Every day, tragedy happens all around us, sometimes within the walls of our own household, but how do we react? Do we reach out with the love of Christ, leading people to the hope and healing that only He can provide?
Do we even know where to start?
On June 11, the Sharing Hope in Crisis seminar at The Billy Graham Training Center at The Cove in Asheville, N.C., will tackle different ways to share God's compassion and hope with those who are experiencing a crisis.
"It will help equip God's people to appropriately respond to the tragedies that happen in everyday life," said Jack Munday, director of the Billy Graham Rapid Response Team ministry.
The one-day class (from 8 a.m. – 4:15 p.m.) also serves as the first part of a training regimen to become an approved Rapid Response Team chaplain. The second part is a 2-1/2-day Rapid Response Chaplain Training Conference, which continues Tuesday morning and includes one of five 13-hour CISM (Critical Incident Stress Management) courses.
But not everyone attending the Sharing Hope in Crisis seminar has a desire for chaplaincy. The 2011 one-day seminar drew 160 people to The Cove but only about half were there to pursue chaplaincy. "The rest were just interested in helping their neighbors," Munday said, "or the small group ministry at their church."
The seminar gives practical tips on dealing with crisis or trauma situations, including what questions to ask (or not to ask) as well as how to effectively share the Gospel with those hurting people around you.
These CISM training courses are officially recognized by both Homeland Security and the United Nations. Two completed CISM courses are required to become a Rapid Response Team chaplain.
"We wanted training that was not only recognized in the U.S., but also in the U.K. and Australia, where we have other Rapid Response Teams," said Keith Stiles, Rapid Response deployment manager, about the decision to use CISM classes.
CISM classes being offered from June 12-14 include: Individual Crisis Intervention and Peer Support; Emotional and Spiritual Care; Grief Following Trauma; Pastoral Crisis Intervention I; and Suicide Prevention, Intervention, and Postvention.
"We talk about tragedy," Munday said. "But where's God in the midst of the tragedy?"

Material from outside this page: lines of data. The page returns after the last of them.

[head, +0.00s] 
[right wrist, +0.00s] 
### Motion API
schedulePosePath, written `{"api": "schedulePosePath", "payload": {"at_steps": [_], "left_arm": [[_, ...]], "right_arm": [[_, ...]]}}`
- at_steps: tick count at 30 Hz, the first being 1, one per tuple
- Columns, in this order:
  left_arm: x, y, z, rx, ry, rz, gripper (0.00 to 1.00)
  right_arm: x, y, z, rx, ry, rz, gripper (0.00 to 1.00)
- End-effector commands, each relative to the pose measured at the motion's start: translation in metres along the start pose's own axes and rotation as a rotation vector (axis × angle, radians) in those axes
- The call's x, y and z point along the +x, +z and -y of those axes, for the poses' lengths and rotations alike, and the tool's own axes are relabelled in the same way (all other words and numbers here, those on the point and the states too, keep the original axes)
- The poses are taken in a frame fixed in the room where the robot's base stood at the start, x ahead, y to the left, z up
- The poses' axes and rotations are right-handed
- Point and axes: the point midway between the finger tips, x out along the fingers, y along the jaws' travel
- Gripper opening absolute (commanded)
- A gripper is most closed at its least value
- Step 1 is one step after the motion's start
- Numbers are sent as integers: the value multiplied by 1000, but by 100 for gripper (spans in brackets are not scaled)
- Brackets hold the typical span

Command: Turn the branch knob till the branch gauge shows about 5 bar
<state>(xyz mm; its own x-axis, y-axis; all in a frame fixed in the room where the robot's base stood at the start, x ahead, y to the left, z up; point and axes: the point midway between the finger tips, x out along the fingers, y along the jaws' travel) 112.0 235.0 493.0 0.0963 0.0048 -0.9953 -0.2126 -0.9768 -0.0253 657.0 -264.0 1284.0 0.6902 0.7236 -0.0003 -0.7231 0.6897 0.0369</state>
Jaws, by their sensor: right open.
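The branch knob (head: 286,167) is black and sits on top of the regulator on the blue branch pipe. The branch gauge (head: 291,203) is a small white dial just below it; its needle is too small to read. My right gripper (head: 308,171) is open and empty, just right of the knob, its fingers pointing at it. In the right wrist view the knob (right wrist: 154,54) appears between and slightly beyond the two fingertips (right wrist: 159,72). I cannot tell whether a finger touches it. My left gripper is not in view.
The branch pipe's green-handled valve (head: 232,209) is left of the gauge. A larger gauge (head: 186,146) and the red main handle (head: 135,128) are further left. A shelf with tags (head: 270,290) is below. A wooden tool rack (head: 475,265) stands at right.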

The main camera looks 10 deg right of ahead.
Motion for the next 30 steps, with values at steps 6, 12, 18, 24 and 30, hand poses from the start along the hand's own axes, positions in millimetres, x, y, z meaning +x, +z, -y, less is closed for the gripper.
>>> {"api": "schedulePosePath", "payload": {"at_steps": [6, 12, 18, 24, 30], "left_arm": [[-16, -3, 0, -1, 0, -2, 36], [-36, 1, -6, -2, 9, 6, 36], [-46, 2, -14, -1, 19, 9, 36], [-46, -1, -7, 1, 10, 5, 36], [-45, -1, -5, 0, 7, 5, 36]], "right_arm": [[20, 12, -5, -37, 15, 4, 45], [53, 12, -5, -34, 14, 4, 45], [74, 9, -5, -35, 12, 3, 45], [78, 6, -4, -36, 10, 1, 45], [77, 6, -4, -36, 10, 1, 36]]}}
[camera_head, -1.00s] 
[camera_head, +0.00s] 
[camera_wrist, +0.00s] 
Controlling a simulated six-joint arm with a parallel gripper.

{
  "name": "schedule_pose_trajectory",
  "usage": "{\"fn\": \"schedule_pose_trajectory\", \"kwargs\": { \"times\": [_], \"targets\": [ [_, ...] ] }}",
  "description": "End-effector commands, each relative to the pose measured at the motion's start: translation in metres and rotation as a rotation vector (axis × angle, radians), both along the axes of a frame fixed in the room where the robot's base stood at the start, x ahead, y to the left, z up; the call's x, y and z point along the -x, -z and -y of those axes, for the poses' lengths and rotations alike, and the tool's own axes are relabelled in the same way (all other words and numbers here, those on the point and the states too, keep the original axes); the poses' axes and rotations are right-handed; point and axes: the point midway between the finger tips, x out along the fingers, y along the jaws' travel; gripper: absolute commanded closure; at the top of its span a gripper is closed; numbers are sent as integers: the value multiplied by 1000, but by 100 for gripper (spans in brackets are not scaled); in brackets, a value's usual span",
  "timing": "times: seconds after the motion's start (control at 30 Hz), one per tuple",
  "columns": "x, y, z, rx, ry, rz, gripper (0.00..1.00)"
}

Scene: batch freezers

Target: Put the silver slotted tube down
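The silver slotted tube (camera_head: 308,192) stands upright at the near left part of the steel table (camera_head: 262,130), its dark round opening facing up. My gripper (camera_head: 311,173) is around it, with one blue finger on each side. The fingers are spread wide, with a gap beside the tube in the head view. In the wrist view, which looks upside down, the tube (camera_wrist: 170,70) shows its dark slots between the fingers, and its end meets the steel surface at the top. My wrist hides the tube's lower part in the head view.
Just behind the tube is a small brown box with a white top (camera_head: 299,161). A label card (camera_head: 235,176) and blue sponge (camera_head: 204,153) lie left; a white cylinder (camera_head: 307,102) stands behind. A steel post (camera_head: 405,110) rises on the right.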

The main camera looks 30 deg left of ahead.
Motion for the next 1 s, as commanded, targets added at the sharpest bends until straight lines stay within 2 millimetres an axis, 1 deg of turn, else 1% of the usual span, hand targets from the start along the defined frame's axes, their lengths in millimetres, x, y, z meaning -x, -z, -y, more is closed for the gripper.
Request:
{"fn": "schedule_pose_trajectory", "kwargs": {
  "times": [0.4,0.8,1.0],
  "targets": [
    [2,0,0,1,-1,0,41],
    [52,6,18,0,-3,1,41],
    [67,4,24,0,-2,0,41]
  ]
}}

Training starts Tuesday morning after breakfast and a short morning time of worship and continues until lunch on Thursday. Tuesday and Wednesday evenings will be spent in worship along with a time of challenge/encouragement.
"This is a big time of the year for us," Munday said. "I know there's a lot of great people coming. This draws in people that already have compassion for other people."